Start Records for the exercise
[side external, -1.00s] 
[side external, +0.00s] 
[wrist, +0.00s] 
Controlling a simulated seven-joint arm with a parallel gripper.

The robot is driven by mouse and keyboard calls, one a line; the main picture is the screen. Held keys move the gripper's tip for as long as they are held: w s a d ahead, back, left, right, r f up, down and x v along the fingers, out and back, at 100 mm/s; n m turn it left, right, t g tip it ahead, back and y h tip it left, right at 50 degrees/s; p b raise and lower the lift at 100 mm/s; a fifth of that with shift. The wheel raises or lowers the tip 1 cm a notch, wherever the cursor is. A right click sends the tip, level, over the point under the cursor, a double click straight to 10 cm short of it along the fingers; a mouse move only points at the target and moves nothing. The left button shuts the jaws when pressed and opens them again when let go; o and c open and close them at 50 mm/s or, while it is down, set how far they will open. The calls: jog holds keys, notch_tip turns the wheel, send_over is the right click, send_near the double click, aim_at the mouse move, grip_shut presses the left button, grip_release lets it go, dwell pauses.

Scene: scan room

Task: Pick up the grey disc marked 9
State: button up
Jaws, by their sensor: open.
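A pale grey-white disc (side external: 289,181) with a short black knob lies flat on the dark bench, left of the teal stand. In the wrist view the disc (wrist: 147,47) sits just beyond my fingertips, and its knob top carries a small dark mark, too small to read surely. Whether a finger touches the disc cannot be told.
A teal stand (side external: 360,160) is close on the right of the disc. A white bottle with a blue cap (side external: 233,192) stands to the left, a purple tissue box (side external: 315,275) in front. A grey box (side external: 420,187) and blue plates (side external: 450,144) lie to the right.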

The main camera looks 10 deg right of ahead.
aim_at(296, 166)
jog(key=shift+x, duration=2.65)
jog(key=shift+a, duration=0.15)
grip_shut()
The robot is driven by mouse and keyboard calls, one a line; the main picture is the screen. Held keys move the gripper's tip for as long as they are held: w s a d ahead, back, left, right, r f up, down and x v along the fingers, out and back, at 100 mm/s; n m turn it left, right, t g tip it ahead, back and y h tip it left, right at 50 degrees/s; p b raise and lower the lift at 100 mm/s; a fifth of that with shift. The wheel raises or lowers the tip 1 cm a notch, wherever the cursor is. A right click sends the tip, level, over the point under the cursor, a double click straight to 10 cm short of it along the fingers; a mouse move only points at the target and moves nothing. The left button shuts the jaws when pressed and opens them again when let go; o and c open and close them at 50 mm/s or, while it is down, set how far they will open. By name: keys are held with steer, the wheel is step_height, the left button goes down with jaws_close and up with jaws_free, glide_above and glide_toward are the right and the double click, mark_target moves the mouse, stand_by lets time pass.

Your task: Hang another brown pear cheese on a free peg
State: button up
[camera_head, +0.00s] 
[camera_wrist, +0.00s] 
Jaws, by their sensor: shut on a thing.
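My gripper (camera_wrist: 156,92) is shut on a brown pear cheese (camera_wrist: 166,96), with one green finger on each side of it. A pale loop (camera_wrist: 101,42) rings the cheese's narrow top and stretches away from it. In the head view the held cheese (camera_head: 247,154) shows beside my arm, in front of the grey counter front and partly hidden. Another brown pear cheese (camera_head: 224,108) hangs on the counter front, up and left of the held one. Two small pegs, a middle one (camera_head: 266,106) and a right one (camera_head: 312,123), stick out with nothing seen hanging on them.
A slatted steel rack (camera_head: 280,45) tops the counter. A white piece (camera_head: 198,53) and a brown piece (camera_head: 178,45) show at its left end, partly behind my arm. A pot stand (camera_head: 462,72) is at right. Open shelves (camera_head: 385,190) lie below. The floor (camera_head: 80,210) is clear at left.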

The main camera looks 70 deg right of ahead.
End Records for the exercise
Take the entries above and transcribe them in full.

[side external, -1.00s] 
[side external, +0.00s] 
[wrist, +0.00s] 
Controlling a simulated seven-joint arm with a parallel gripper.

The robot is driven by mouse and keyboard calls, one a line; the main picture is the screen. Held keys move the gripper's tip for as long as they are held: w s a d ahead, back, left, right, r f up, down and x v along the fingers, out and back, at 100 mm/s; n m turn it left, right, t g tip it ahead, back and y h tip it left, right at 50 degrees/s; p b raise and lower the lift at 100 mm/s; a fifth of that with shift. The wheel raises or lowers the tip 1 cm a notch, wherever the cursor is. A right click sends the tip, level, over the point under the cursor, a double click straight to 10 cm short of it along the fingers; a mouse move only points at the target and moves nothing. The left button shuts the jaws when pressed and opens them again when let go; o and c open and close them at 50 mm/s or, while it is down, set how far they will open. The calls: jog holds keys, notch_tip turns the wheel, send_over is the right click, send_near the double click, aim_at the mouse move, grip_shut presses the left button, grip_release lets it go, dwell pauses.

Scene: scan room

Task: Pick up the grey disc marked 9
State: button up
Jaws, by their sensor: open.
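A pale grey-white disc (side external: 289,181) with a short black knob lies flat on the dark bench, left of the teal stand. In the wrist view the disc (wrist: 147,47) sits just beyond my fingertips, and its knob top carries a small dark mark, too small to read surely. Whether a finger touches the disc cannot be told.
A teal stand (side external: 360,160) is close on the right of the disc. A white bottle with a blue cap (side external: 233,192) stands to the left, a purple tissue box (side external: 315,275) in front. A grey box (side external: 420,187) and blue plates (side external: 450,144) lie to the right.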

The main camera looks 10 deg right of ahead.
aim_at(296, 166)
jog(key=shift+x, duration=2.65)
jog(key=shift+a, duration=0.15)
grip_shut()
The robot is driven by mouse and keyboard calls, one a line; the main picture is the screen. Held keys move the gripper's tip for as long as they are held: w s a d ahead, back, left, right, r f up, down and x v along the fingers, out and back, at 100 mm/s; n m turn it left, right, t g tip it ahead, back and y h tip it left, right at 50 degrees/s; p b raise and lower the lift at 100 mm/s; a fifth of that with shift. The wheel raises or lowers the tip 1 cm a notch, wherever the cursor is. A right click sends the tip, level, over the point under the cursor, a double click straight to 10 cm short of it along the fingers; a mouse move only points at the target and moves nothing. The left button shuts the jaws when pressed and opens them again when let go; o and c open and close them at 50 mm/s or, while it is down, set how far they will open. By name: keys are held with steer, the wheel is step_height, the left button goes down with jaws_close and up with jaws_free, glide_above and glide_toward are the right and the double click, mark_target moves the mouse, stand_by lets time pass.

Your task: Hang another brown pear cheese on a free peg
State: button up
[camera_head, +0.00s] 
[camera_wrist, +0.00s] 
Jaws, by their sensor: shut on a thing.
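My gripper (camera_wrist: 156,92) is shut on a brown pear cheese (camera_wrist: 166,96), with one green finger on each side of it. A pale loop (camera_wrist: 101,42) rings the cheese's narrow top and stretches away from it. In the head view the held cheese (camera_head: 247,154) shows beside my arm, in front of the grey counter front and partly hidden. Another brown pear cheese (camera_head: 224,108) hangs on the counter front, up and left of the held one. Two small pegs, a middle one (camera_head: 266,106) and a right one (camera_head: 312,123), stick out with nothing seen hanging on them.
A slatted steel rack (camera_head: 280,45) tops the counter. A white piece (camera_head: 198,53) and a brown piece (camera_head: 178,45) show at its left end, partly behind my arm. A pot stand (camera_head: 462,72) is at right. Open shelves (camera_head: 385,190) lie below. The floor (camera_head: 80,210) is clear at left.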

The main camera looks 70 deg right of ahead.

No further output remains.